Но в 1968 году я ничего этого не знала и не уставала себя проклинать
и за то, что кто-то пошел на это без меня (в своем самомнении я считала,
что со мной было бы легче). В гибели Яна Палаха я тоже винила лично себя.
В августе 1968 года я стала настоящим врагом государства, армии,
флота, ВВС, партии, Варшавского блока. Я ходила по улицам, как подпольщик
на оккупированной территории. Именно тогда я решила, что за все
эти дела (про Будапешт я тоже успела узнать) есть только одна мера наказания
- разрушение государства. И сегодня, когда оно полуразрушено и лежит
в крови и пыли, когда гибель его вместе со всем народом кажется
весьма вероятной, во мне нет ни жалости, ни раскаяния. Да сгинет день, в
который СССР родился! Пусть он станет нам всем братской могилой, но не
вернется с кладбища ночью, как вурдалак, чтобы сосать кровь у еще живых,
в СССР не бывших - или недолго пробывших и, как Балтия, имеющих шансы
спастись.
Грохот танков в Праге на год пробудил интеллигенцию: невозможно было
спать, когда под гусеницами корчилась и стонала чужая окровавленная воля.

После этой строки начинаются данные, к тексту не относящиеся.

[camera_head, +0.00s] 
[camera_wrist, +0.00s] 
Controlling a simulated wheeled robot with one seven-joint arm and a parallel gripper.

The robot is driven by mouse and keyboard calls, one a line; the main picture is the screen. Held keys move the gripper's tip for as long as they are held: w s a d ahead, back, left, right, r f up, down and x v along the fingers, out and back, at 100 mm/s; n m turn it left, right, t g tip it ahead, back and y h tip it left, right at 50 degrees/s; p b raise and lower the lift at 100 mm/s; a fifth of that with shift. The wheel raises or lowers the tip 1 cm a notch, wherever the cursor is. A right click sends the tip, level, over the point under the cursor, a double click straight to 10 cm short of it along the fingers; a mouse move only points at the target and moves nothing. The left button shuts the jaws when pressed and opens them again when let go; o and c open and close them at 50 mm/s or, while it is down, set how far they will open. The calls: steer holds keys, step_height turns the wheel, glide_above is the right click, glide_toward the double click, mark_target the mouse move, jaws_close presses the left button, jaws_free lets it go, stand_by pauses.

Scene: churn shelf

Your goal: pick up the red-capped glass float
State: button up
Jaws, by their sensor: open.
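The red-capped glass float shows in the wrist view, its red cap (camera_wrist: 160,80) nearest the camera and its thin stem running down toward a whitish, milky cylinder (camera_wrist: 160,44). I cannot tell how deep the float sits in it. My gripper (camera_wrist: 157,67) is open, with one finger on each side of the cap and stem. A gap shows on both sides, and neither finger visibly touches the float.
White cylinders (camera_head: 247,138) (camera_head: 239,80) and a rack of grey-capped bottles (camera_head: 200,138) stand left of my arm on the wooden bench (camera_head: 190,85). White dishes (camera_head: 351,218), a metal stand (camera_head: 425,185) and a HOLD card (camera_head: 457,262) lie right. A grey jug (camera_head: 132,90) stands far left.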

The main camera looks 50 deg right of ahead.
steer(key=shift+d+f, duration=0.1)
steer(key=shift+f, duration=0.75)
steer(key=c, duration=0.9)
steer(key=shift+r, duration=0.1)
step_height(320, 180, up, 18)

Но круги по воде перестали расходиться довольно скоро: вечный полюс
снова все заморозил, даже крик на губах. Про "Хартию-77" мы узнали слишком
поздно, уже в восьмидесятых, да и оставалось до нее больше восьми
лет. В это время я уже писала скверные стихи; Прага меня довела до того,
что я даже обокрала Цветаеву, заменив все, кроме размера и стиля. Мокнут
день и вечер,
Лист газетный белый... Ненавидеть нечем:
Все переболело. Вновь к привычной роли,
В старые невзгоды, Двадцать лет неволи,
Двести дней свободы. Хорошо еще, что в многочисленных бумагах, которые
я заполняла перед поступлением в ИНЯЗ им. Мориса Тореза, не было
вопроса: цель поступления. А то пришлось бы указать: революционная
борьба.
МОИ УНИВЕРСИТЕТЫ
Мне крупно повезло, с точки зрения любого совка, желающего выйти в
люди; ИНЯЗ был элитарным вузом, который открывал дорогу к советской мечте
(коммунистическая мечта на ее фоне была просто праздником духовности):
к работе за бугром, к возможности иметь "капусту", привозить шмотки,
к престижному браку. В ИНЯЗ мог попасть простой смертный (в 1968 году
еще мог), без всяких связей; просто брали "наверх" за способности.
Вот в МИМО этот номер уже не проходил, туда "черная кость" и "кухаркины
дети" попасть не могли. Воспитанная на бесклассовом идеале парижских
коммунаров, моих больших приятелей (несмотря на клятву сокрушить коммунизм)
- и тогда, и теперь, я и не подозревала, что принадлежу к "кухаркиным
детям". В ИНЯЗе выяснилось, что я вполне Золушка, только без феи.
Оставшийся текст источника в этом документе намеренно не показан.